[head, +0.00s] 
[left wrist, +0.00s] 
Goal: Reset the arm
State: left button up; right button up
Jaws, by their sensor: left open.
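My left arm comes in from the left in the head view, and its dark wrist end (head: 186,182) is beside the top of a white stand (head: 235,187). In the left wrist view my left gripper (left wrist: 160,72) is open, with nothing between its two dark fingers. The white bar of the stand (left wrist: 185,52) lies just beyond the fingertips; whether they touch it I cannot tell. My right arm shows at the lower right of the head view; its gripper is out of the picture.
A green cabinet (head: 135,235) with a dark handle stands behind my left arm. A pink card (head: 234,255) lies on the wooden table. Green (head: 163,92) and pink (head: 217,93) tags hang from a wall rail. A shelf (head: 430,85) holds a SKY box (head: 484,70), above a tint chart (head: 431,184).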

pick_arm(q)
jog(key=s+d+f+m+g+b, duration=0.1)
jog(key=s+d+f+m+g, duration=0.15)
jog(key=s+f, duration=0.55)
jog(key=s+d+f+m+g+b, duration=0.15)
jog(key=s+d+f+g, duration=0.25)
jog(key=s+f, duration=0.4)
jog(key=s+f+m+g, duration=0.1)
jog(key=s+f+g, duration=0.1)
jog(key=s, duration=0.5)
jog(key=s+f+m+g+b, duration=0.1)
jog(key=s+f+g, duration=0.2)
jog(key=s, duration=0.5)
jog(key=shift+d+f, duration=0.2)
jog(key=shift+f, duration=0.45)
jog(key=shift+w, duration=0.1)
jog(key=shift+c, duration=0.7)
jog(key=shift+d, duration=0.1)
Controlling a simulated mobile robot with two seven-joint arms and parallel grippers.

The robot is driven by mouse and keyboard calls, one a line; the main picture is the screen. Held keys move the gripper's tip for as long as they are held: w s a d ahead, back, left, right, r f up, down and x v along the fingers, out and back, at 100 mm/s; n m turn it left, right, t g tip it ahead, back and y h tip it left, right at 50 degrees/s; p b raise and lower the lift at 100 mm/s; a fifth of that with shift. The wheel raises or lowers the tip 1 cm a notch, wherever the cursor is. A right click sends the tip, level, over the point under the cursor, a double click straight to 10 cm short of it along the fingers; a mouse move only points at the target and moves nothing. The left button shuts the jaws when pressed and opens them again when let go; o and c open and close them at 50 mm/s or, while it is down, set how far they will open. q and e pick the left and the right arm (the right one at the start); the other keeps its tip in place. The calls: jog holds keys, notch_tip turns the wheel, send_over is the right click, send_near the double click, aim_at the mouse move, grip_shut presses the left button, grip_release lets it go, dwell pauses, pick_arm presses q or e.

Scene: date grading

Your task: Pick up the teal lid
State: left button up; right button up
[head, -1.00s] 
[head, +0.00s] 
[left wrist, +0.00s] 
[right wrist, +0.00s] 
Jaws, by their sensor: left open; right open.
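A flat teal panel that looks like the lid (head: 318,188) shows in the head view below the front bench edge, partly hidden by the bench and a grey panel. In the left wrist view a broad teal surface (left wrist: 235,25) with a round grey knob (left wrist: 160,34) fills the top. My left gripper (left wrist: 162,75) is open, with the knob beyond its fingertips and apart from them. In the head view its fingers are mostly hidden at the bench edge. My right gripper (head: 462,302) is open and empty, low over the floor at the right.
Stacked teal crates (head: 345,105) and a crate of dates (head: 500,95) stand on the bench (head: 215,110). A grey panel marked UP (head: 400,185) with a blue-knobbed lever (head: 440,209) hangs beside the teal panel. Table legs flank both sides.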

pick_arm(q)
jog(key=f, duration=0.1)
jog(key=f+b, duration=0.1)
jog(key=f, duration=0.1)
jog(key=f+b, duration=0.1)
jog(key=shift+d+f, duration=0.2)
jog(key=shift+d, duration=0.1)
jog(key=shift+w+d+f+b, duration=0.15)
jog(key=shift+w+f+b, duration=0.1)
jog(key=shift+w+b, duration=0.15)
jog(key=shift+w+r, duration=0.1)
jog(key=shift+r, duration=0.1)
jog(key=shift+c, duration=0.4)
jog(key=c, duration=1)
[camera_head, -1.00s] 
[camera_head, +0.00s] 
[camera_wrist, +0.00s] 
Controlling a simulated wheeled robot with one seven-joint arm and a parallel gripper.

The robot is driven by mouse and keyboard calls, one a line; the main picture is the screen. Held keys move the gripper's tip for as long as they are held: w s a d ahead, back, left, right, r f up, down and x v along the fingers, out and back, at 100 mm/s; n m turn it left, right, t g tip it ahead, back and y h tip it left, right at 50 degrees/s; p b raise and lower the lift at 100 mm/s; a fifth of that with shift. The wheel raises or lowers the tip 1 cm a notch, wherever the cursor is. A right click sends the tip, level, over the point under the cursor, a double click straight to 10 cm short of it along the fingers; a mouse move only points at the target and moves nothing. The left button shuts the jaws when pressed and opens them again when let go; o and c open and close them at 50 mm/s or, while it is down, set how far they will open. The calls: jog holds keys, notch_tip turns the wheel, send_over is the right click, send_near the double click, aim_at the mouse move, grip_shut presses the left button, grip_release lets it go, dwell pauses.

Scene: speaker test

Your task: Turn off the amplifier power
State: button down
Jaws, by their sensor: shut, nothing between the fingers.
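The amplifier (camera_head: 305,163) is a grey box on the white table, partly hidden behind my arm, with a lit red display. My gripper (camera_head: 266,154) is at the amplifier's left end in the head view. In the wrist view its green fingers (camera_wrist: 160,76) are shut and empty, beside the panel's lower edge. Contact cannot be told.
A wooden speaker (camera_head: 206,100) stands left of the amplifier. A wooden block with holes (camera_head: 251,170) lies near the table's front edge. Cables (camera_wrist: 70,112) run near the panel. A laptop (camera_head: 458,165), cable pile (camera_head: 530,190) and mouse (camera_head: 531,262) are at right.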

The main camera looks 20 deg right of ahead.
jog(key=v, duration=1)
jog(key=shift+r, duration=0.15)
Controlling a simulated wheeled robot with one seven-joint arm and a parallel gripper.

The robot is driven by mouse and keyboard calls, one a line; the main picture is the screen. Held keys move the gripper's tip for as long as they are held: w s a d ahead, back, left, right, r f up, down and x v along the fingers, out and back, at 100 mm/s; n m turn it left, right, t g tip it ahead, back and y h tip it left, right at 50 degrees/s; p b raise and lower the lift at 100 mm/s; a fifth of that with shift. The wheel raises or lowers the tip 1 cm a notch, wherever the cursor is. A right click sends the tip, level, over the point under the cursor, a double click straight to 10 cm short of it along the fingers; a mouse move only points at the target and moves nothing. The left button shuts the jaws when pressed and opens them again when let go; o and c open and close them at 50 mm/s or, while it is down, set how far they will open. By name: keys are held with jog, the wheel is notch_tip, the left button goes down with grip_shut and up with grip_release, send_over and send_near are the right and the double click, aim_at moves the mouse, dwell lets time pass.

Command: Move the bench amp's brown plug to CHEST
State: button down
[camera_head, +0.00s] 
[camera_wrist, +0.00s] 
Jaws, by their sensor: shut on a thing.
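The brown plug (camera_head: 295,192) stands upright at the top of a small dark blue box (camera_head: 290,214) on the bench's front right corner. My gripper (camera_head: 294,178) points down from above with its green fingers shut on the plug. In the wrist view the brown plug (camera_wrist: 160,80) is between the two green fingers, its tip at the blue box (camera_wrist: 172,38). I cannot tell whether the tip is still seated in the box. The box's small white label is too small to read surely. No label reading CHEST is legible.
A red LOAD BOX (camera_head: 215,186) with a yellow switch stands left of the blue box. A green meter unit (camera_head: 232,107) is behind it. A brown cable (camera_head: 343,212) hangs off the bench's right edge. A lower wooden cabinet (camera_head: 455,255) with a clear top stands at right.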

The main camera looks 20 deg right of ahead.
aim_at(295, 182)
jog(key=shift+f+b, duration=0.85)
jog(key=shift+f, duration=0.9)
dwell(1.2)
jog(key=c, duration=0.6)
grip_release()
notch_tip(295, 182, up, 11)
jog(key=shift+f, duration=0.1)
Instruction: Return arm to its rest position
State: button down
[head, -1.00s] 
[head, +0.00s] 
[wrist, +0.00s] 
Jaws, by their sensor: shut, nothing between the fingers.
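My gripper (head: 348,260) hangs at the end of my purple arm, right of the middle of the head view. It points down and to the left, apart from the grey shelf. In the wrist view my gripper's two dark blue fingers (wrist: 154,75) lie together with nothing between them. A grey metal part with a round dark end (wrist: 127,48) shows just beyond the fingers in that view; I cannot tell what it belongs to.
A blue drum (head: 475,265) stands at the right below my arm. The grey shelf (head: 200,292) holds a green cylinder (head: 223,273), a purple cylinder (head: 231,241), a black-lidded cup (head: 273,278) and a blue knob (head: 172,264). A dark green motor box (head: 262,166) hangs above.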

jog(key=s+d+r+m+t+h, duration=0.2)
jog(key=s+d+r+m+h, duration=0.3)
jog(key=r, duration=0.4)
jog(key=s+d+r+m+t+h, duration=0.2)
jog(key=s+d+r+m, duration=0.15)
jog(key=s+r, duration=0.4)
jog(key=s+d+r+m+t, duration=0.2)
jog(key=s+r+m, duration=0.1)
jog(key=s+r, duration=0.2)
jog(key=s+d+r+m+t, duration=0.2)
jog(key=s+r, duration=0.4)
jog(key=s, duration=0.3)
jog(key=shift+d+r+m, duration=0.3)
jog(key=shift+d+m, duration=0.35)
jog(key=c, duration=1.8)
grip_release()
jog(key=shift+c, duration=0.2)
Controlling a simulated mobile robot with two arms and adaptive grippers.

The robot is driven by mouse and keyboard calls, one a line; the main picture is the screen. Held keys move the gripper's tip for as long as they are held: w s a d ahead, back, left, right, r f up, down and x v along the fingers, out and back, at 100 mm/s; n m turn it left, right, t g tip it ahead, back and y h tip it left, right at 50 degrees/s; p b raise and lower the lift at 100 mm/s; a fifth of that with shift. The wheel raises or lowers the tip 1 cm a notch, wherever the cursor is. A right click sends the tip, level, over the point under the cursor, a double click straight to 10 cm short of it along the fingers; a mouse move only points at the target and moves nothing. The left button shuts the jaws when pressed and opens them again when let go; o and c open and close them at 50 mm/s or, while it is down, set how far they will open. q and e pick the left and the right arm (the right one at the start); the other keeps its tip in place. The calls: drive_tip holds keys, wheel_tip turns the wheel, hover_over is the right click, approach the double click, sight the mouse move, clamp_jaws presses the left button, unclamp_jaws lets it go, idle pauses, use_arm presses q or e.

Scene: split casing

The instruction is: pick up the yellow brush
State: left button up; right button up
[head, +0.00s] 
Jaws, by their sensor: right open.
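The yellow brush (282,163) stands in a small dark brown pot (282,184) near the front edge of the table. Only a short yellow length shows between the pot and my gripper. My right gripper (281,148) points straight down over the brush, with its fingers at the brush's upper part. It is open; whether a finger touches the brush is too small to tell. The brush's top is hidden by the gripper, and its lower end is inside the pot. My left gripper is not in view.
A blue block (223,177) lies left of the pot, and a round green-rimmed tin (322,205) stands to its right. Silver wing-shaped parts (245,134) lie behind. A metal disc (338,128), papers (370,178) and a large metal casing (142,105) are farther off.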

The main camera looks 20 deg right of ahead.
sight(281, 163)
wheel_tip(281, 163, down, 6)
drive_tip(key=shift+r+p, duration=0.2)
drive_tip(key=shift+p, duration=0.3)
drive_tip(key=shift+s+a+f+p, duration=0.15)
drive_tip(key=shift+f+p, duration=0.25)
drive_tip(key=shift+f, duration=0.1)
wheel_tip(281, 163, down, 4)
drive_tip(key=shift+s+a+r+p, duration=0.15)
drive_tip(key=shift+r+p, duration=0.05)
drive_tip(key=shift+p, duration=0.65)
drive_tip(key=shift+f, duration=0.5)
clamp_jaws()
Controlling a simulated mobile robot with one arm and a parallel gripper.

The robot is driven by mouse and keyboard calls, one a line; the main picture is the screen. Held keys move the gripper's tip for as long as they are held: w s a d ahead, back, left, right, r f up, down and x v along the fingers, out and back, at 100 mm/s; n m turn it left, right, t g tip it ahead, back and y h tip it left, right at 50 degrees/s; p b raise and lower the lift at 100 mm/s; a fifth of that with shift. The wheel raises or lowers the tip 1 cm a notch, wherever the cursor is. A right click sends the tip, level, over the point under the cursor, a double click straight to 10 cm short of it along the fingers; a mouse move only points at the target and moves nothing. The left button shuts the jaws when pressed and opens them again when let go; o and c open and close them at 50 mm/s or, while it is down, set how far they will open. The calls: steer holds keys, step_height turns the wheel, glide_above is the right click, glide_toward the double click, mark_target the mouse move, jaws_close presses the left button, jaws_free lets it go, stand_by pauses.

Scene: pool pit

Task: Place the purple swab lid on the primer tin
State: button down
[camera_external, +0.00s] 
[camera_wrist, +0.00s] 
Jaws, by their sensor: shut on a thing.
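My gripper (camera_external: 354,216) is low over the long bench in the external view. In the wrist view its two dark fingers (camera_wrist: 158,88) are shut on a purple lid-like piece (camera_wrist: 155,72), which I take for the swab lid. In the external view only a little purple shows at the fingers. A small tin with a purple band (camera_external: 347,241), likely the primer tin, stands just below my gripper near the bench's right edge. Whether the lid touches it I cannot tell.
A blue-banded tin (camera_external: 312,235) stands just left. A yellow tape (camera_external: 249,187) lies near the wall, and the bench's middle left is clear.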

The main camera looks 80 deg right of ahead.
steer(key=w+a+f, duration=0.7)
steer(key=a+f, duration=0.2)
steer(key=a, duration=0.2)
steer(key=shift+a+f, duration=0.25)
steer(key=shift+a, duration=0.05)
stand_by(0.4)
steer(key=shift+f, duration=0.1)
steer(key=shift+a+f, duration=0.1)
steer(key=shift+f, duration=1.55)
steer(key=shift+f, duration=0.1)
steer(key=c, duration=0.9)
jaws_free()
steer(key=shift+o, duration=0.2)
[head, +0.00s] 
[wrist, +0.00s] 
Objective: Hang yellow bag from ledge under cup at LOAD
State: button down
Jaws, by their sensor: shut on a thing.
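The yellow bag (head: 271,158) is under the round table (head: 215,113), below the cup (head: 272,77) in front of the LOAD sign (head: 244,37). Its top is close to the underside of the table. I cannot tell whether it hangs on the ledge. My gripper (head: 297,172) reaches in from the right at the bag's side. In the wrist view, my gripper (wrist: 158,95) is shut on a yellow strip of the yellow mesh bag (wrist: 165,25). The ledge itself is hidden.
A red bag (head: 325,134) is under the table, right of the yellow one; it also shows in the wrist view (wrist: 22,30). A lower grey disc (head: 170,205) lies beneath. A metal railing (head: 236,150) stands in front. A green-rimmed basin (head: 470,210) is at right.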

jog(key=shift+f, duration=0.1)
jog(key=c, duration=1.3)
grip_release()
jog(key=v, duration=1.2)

================================

In the records above, locate the lines holding the word "mobile". Copy each of them.

Controlling a simulated mobile robot with two seven-joint arms and parallel grippers.
Controlling a simulated mobile robot with two arms and adaptive grippers.
Controlling a simulated mobile robot with one arm and a parallel gripper.

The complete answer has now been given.